Nidheesh
Nidheesh

Reputation: 4562

Delete all rows except first N from a table having single column

I need a single query. Delete all rows from the table except the top N rows. The table has only one column. Like,

|friends_name|
==============
| Arunji     |
| Roshit     |
| Misbahu    |
| etc...     |

This column may contain repeated names as well.

Upvotes: 11

Views: 18278

Answers (3)

Unix One
Unix One

Reputation: 1181

I just wanted to follow up on this relatively old question because the existing answers don't capture the requirement and/or are incorrect. The question states the names can be repeated, but only the top N must be preserved. Other answers will delete incorrect rows and/or incorrect number of them.

For example, if we have this table:

|friends_name|
==============
| Arunji     |
| Roshit     |
| Misbahu    |
| Misbahu    |
| Roshit     |
| Misbahu    |
| Rohan      |

And we want to delete all but top 3 rows (N = 3), the expected result would be:

|friends_name|
==============
| Arunji     |
| Roshit     |
| Misbahu    |

The DELETE statement from the currently selected answer will result in:

|friends_name|
==============
| Arunji     |
| Misbahu    |
| Misbahu    |
| Misbahu    |

See this sqlfiddle. The reason for this is that it first sorts names alphabetically, then takes top 3, then deletes all that don't equal that. But since they are sorted by name they may not be the top 3 we want, and there's no guarantee that we'll end up with only 3.
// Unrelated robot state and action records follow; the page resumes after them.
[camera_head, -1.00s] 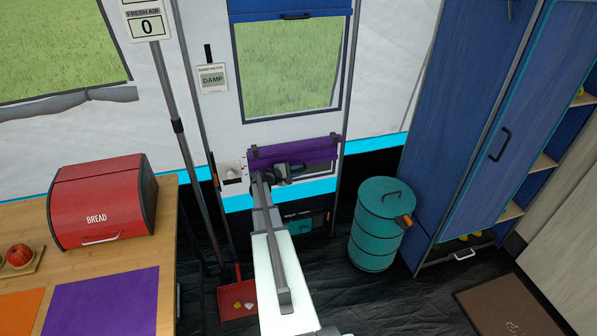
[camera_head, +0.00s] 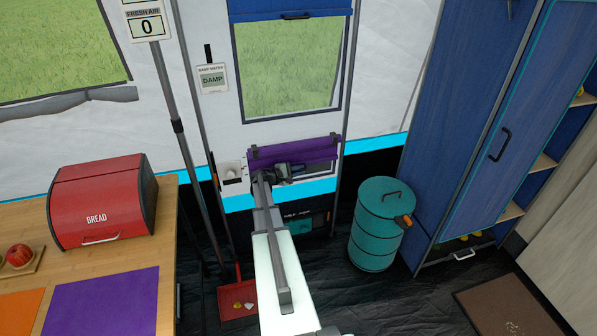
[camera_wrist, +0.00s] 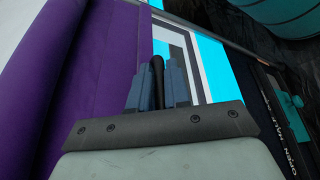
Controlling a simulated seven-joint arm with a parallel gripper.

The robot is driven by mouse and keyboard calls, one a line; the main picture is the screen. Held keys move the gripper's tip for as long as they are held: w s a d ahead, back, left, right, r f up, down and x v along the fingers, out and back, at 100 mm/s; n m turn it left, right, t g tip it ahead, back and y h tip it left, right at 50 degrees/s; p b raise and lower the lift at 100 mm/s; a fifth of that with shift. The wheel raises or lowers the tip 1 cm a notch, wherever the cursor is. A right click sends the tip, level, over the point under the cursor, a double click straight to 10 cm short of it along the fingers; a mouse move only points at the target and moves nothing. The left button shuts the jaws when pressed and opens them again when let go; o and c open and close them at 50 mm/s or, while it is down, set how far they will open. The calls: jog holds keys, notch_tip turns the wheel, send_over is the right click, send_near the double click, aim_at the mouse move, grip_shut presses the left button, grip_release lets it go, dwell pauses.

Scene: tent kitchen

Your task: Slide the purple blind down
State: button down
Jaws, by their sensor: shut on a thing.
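The purple blind (camera_head: 308,149) is bunched into a short band below the clear window in the door panel. In the wrist view it is a purple roll (camera_wrist: 98,70) along the left. A dark handle (camera_wrist: 157,72) stands between my fingers beside the blind. My gripper (camera_head: 290,170) is at the blind's lower edge, and its blue-grey fingers (camera_wrist: 158,88) are shut on this handle. My gripper covers part of the lower edge, and the handle's join to the blind is hidden.
A blue blind (camera_head: 290,7) with its own handle is above the window (camera_head: 290,65). A damp meter (camera_head: 212,78) reads DAMP. A teal bin (camera_head: 378,225) stands right of the door, and a pole and red dustpan (camera_head: 238,300) stand left. A wooden counter with a red bread box (camera_head: 100,205) is at left.

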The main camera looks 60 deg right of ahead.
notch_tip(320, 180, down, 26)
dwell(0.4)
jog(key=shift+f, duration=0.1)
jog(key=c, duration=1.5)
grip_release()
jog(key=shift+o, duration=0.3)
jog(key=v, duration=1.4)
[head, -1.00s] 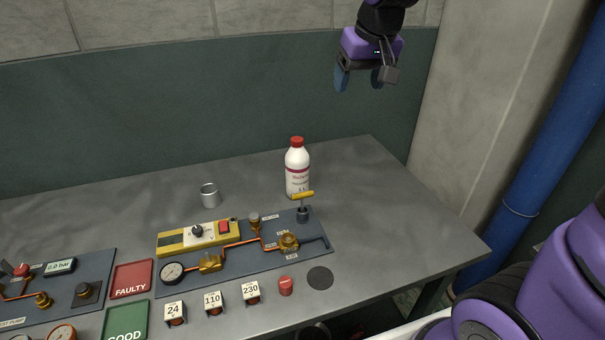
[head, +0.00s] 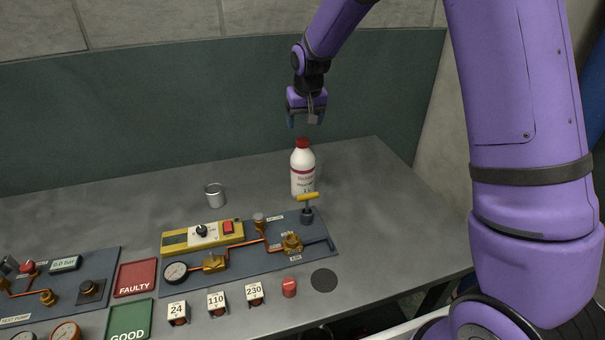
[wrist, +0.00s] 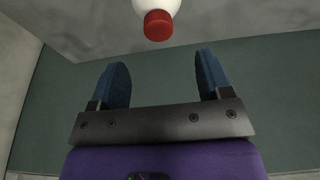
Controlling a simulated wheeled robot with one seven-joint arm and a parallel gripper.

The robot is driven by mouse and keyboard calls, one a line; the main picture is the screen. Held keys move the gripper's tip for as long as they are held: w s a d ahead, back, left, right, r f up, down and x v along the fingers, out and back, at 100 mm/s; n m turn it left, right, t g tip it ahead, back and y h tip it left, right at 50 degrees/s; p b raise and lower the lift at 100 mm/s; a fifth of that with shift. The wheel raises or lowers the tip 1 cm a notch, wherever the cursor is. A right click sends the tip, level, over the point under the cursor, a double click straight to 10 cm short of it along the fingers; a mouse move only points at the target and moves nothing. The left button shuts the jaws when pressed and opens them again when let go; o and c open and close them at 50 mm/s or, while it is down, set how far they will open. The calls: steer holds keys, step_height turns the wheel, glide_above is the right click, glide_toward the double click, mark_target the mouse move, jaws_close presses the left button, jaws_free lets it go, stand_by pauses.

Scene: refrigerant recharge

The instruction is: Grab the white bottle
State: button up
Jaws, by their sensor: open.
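The white bottle (head: 302,172) with a red cap stands upright on the grey table, behind the right end of the valve panel. My gripper (head: 305,121) hangs just above the bottle in the head view, fingers pointing down, apart from the cap. In the wrist view the gripper (wrist: 162,85) is open and empty, its two blue fingers well spread. The bottle's red cap (wrist: 158,25) and part of its white body show at the top edge of that view, beyond the fingertips and between their lines.
A yellow T-handle valve (head: 308,197) stands right in front of the bottle. The valve panel (head: 325,247) and a metal can (head: 215,195) are nearby. The table (head: 375,185) is clear right of the bottle. A dark green wall panel (head: 180,110) rises behind.

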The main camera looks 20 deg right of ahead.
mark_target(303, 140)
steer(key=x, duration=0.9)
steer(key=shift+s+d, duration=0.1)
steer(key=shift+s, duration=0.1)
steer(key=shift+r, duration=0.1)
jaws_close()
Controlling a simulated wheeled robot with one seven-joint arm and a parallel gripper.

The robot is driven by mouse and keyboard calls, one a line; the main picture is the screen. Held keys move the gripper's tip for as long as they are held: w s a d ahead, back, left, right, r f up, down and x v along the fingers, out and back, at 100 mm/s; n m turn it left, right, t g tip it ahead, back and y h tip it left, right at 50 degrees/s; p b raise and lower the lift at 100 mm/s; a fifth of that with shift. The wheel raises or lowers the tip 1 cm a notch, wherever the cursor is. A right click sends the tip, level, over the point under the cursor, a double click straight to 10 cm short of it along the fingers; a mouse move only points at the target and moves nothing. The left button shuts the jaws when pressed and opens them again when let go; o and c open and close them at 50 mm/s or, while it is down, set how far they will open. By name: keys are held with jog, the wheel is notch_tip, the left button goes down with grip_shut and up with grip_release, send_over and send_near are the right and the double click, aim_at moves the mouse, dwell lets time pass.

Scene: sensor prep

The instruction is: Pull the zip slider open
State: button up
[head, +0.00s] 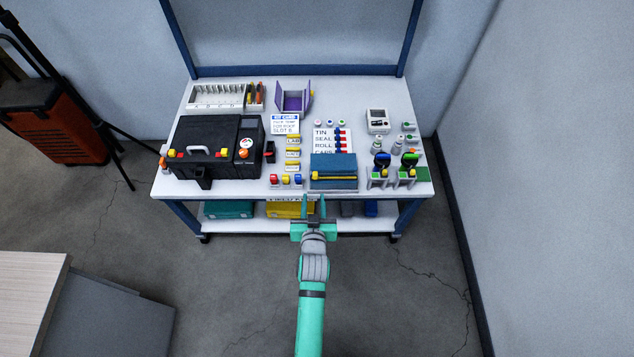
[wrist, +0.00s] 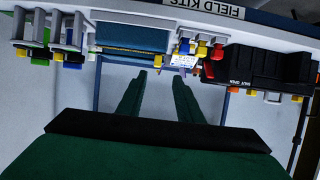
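A blue pouch (head: 334,164) lies near the front edge of the workbench, with a yellow zip line (head: 336,177) across its front. The pouch (wrist: 130,38) also shows in the wrist view, which looks upside down, with its zip line (wrist: 128,50) along the near side. My gripper (head: 314,207) is just in front of the bench edge, apart from the pouch. In the wrist view its two fingers (wrist: 157,78) are spread with nothing between them, so it is open.
A black toolbox (head: 225,155) stands left of the pouch, with small coloured pieces (head: 286,180) between. Stands with green and blue tops (head: 408,168) are at right. A label card (head: 331,137) lies behind the pouch. Bins (head: 228,209) sit on the lower shelf.

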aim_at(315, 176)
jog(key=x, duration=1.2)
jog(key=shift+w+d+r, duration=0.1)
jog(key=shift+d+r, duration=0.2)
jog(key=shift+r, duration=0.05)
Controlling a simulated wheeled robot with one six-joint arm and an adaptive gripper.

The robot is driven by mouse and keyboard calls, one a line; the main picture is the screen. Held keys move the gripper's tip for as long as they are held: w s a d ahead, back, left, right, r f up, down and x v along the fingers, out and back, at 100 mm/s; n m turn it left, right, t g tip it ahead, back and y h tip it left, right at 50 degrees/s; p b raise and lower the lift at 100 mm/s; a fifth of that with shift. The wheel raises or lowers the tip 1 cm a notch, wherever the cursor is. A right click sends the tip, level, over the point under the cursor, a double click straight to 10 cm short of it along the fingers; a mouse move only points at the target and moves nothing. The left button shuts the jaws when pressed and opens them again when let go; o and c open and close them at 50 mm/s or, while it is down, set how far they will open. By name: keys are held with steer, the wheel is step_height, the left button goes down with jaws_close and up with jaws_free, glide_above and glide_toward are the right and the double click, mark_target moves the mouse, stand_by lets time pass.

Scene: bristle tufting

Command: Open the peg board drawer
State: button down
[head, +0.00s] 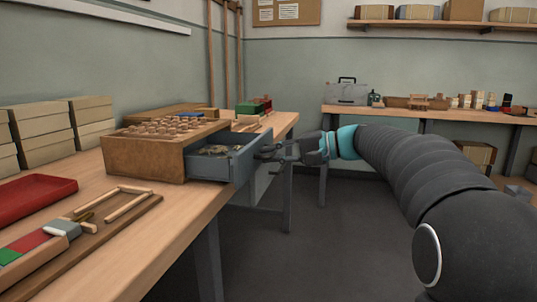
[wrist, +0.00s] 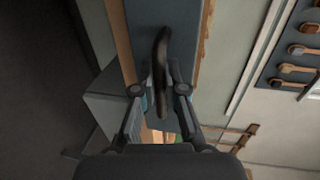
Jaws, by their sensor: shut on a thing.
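The peg board (head: 170,130) is a brown wooden block with rows of pegs on its top, standing on the left workbench. Its blue-grey drawer (head: 238,160) sticks out from the right side, open, with small pale items (head: 215,150) inside that I cannot make out. My gripper (head: 270,152) is at the drawer's outer front. In the wrist view the drawer front (wrist: 183,20) carries a dark curved handle (wrist: 161,60). My gripper (wrist: 160,88) has a finger on each side of the handle and is shut on it.
A red tray (head: 35,198) and a wooden tray (head: 85,240) with strips and coloured blocks lie at the front of the left workbench (head: 150,262). Stacked boxes (head: 42,130) stand at the left. The floor (head: 310,235) below the drawer is clear.

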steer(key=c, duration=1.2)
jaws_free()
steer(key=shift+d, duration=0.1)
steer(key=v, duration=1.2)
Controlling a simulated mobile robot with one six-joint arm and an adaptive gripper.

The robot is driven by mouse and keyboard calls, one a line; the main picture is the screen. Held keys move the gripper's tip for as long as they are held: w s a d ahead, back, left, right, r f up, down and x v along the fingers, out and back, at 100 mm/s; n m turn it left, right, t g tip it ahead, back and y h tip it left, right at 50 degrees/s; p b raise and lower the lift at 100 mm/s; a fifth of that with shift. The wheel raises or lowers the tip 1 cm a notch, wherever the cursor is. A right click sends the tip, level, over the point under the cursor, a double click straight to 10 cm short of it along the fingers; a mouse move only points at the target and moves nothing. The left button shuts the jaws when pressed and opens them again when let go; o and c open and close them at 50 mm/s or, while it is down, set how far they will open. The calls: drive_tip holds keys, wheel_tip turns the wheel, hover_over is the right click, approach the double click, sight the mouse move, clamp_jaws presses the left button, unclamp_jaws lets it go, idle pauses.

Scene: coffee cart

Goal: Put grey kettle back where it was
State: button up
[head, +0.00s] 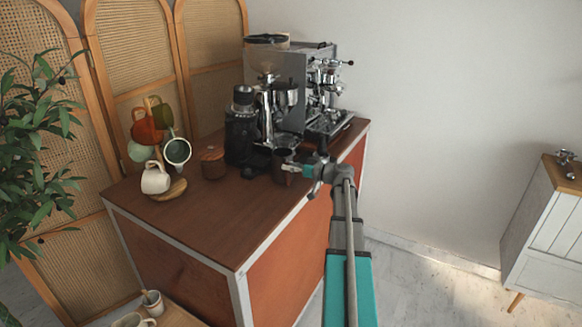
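I cannot make out a grey kettle for certain in the head view. My arm reaches from the bottom up to the brown counter top (215,225). My gripper (296,169) is over the right part of the counter, in front of the espresso machine (318,85). A small dark cup-like vessel (281,160) is right at the gripper's tip. I cannot tell whether the gripper holds it or is only beside it. The fingers are too small and partly hidden to show whether they are open.
A black grinder (241,132) and brown canister (213,163) stand left of the gripper. Further left are a white mug (155,179) and hanging mugs (177,151). The counter's front left is clear. A white cabinet (550,225) stands far right.

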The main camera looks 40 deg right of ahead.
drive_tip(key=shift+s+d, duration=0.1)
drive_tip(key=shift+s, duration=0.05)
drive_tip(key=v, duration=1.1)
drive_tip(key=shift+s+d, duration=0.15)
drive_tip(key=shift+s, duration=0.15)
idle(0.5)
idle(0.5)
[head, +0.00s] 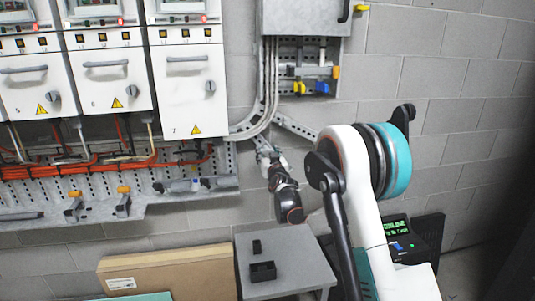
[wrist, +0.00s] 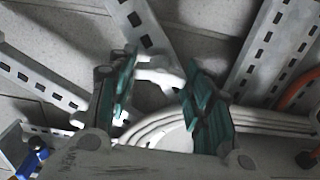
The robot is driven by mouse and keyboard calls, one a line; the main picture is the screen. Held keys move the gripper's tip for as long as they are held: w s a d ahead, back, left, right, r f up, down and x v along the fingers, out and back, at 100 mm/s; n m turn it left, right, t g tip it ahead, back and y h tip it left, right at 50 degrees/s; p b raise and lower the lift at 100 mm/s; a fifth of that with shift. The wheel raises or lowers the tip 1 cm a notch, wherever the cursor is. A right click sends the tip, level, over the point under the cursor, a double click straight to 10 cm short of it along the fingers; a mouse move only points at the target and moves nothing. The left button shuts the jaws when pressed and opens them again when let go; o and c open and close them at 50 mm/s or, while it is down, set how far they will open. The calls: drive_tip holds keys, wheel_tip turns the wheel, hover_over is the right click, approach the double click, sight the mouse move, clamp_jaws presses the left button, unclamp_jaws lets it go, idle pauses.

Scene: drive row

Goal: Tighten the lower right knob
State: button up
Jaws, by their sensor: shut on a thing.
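My gripper (head: 269,157) is at the wall, below and left of the grey box, where the conduits bend and a slotted diagonal strut (head: 297,128) runs. In the wrist view, its two teal-padded fingers (wrist: 153,103) stand on either side of a pale, lobed piece (wrist: 158,72), which looks like the knob. The fingers hide its sides, and I cannot tell how far it is turned. Grey dials also show on the drive fronts, one on drive 7 (head: 210,87).
Curved conduits (wrist: 165,128) and slotted rails (wrist: 275,40) lie close around the fingers. A blue-handled part (wrist: 33,158) is at the lower left of the wrist view. Orange cables (head: 90,163) run left of my arm. A grey stand (head: 300,262) with small black parts is below.

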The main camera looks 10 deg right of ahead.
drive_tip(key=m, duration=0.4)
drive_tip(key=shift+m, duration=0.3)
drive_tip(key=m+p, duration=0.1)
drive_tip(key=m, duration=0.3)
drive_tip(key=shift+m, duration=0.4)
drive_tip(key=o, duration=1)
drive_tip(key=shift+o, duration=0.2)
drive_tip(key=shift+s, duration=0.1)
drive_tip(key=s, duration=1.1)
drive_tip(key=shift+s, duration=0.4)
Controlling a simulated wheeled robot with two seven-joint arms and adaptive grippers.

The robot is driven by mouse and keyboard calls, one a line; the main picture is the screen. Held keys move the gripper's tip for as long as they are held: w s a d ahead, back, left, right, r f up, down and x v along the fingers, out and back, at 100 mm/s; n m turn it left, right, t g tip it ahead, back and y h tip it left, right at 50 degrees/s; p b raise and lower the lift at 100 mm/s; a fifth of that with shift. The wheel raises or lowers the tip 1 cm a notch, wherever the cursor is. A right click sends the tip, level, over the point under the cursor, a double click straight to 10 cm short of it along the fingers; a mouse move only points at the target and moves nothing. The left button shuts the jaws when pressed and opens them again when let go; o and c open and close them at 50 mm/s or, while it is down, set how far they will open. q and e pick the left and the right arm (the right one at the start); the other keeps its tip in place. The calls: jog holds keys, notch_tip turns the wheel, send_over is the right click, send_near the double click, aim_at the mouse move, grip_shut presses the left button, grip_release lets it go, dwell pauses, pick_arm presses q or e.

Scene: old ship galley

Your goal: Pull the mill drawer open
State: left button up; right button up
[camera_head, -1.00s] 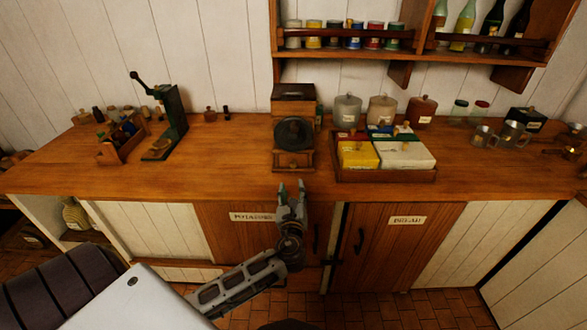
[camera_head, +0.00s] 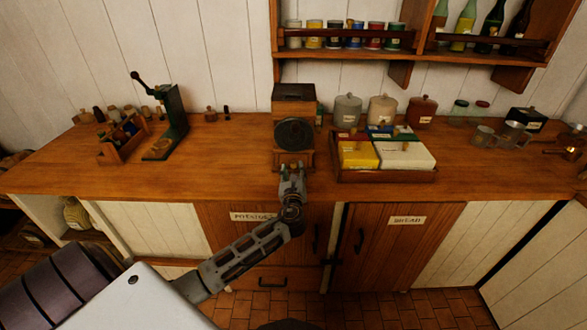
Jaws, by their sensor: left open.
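The mill (camera_head: 294,104) is a dark wooden box with a round dark disc on its front, standing on the counter near the middle of the head view. Its drawer is at the base of the front, and only the upper edge (camera_head: 294,157) shows. My left gripper (camera_head: 291,168) is right in front of the drawer at the counter's front edge and hides most of it, including any knob. The gripper is open. I cannot tell whether its fingers touch the drawer. The drawer looks closed. My right gripper is not in view.
A wooden tray (camera_head: 385,177) with yellow and white boxes stands just right of the mill. Canisters (camera_head: 382,109) are behind it. A green hand-cranked device (camera_head: 172,120) and a small wooden caddy (camera_head: 123,142) are at left. The counter (camera_head: 225,165) left of the mill is clear.

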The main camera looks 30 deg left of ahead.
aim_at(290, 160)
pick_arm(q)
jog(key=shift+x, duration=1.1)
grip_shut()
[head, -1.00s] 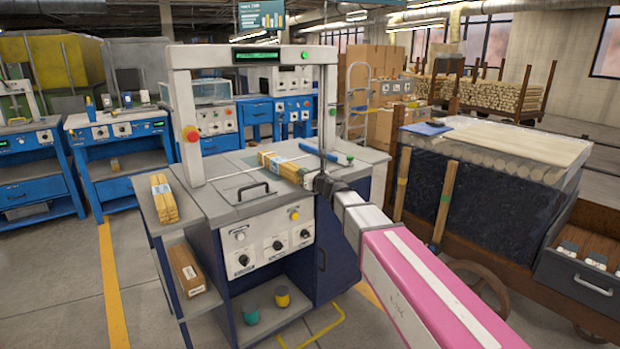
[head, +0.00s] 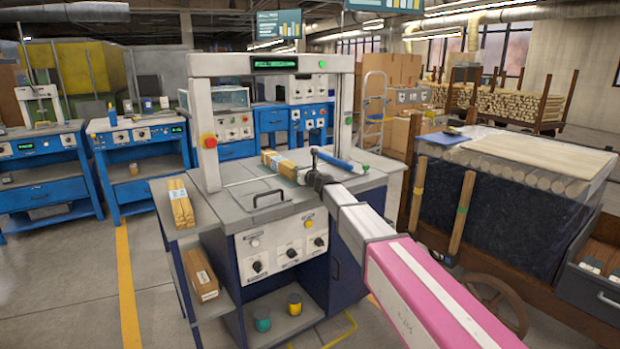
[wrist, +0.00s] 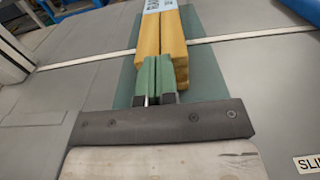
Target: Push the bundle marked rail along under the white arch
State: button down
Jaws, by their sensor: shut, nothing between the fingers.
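The rail bundle (head: 287,166), yellow wood sticks with a white and blue label, lies flat on the grey table of the machine under the white arch (head: 268,66). In the wrist view the bundle (wrist: 176,45) runs away from me across a white line, its label partly cut off at the top edge. My gripper (wrist: 159,75) is shut and empty, its green fingertips at the bundle's near end; touching or just short of it, I cannot tell. In the head view my gripper (head: 314,178) is dark and small, and hides the near end.
A blue bar (head: 335,160) lies on the table right of my gripper. A second stick bundle (head: 181,203) lies on the left side shelf, and a brown one (head: 200,275) below. A loaded cart (head: 500,200) stands at the right. A handle (head: 268,198) rises from the tabletop.

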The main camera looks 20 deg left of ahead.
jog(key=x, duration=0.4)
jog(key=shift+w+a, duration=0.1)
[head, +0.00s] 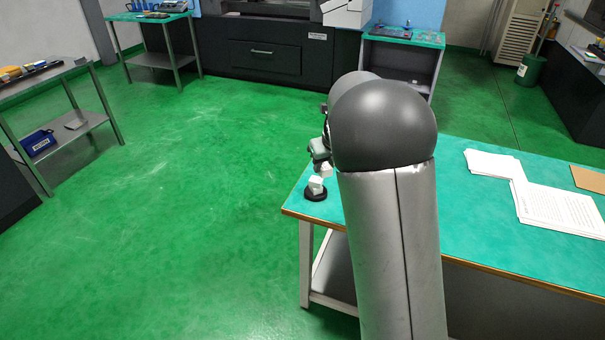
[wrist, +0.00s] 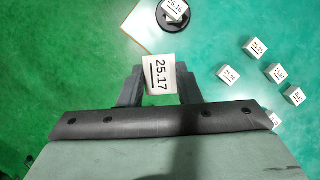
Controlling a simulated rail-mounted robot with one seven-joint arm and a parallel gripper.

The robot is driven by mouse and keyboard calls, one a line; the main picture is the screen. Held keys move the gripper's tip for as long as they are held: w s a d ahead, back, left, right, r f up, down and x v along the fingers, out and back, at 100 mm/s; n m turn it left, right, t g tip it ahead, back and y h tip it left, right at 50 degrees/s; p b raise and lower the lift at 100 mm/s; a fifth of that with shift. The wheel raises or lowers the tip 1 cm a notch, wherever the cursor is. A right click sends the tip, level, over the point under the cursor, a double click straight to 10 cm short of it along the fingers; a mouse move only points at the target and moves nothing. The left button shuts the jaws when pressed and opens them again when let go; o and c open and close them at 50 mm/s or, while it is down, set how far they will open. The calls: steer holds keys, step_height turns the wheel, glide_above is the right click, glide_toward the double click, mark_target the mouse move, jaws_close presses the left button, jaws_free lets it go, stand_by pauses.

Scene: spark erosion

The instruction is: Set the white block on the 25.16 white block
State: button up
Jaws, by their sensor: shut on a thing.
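My gripper (wrist: 160,88) is shut on a white block marked 25.17 (wrist: 160,72), with one finger on each side of it. In the head view the held block (head: 326,170) shows small below my gripper (head: 321,162), mostly behind my arm. The 25.16 white block (wrist: 174,8) sits on a round black base at the top edge of the wrist view. In the head view this block (head: 316,184) stands on the black base (head: 316,195) near the green table's left corner. The held block looks higher than it and apart from it.
Several other white numbered blocks, such as one (wrist: 255,48) and another (wrist: 229,75), lie on the green table (head: 465,225) at the right of the wrist view. Papers (head: 555,208) lie further right on the table. Green floor (head: 190,190) is open to the left.

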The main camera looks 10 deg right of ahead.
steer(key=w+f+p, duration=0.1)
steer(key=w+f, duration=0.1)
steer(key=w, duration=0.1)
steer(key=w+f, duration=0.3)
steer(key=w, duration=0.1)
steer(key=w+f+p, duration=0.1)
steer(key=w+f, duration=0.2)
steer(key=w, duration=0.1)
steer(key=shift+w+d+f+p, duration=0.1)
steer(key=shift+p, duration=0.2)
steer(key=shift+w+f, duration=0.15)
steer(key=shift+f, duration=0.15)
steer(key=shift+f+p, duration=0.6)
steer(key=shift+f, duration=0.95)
In the absence of unique indexes and other fields to determine what "top N" means, we go by the order returned by the database. We could be tempted to do something like this (substitute 99999 with however high number):

DELETE FROM names LIMIT 99999 OFFSET 3

But according to MySQL docs, while the DELETE supports the LIMIT clause, it does not support OFFSET. So, doing this in a single query, as requested, does not seem to be possible; we must perform the steps manually.

Solution 1 - temporary table to hold top 3

CREATE TEMPORARY TABLE temp_names LIKE names;
INSERT INTO temp_names SELECT * FROM names LIMIT 3;
DELETE FROM names;
INSERT INTO names SELECT * FROM temp_names;

Here's the sqlfiddle for reference.

Solution 2 - new table with rename

CREATE TABLE new_names LIKE names;
INSERT INTO new_names SELECT * FROM names LIMIT 3;
RENAME TABLE names TO old_names, new_names TO names;
DROP TABLE old_names;

Here's the sqlfiddle for this one.

In either case, we end up with top 3 rows in our original table:

|friends_name|
==============
| Arunji     |
| Roshit     |
| Misbahu    |

Upvotes: 4

Edgar
Edgar

Reputation: 168

If you don't have an id field, i suppose you use an alphabetic order.

MYSQL

DELETE FROM friends 
WHERE friends_name 
NOT IN (
    SELECT * FROM (
        SELECT friends_name 
        FROM friends 
        ORDER BY friends_name ASC
        LIMIT 10) r
)

You delete all rows exept the 10 firsts (alphabetic order)

Upvotes: 4

fthiella
fthiella

Reputation: 49069

If you can order your records by friends_name, and if there are no duplicates, you could use this:

DELETE FROM names
WHERE
  friends_name NOT IN (
    SELECT * FROM (
      SELECT friends_name
      FROM names
      ORDER BY friends_name
      LIMIT 10) s
  )

Please see fiddle here.

Or you can use this:

DELETE FROM names ORDER BY friends_name DESC
LIMIT total_records-10

where total_records is (SELECT COUNT(*) FROM names), but you have to do this by code, you can't put a count in the LIMIT clause of your query.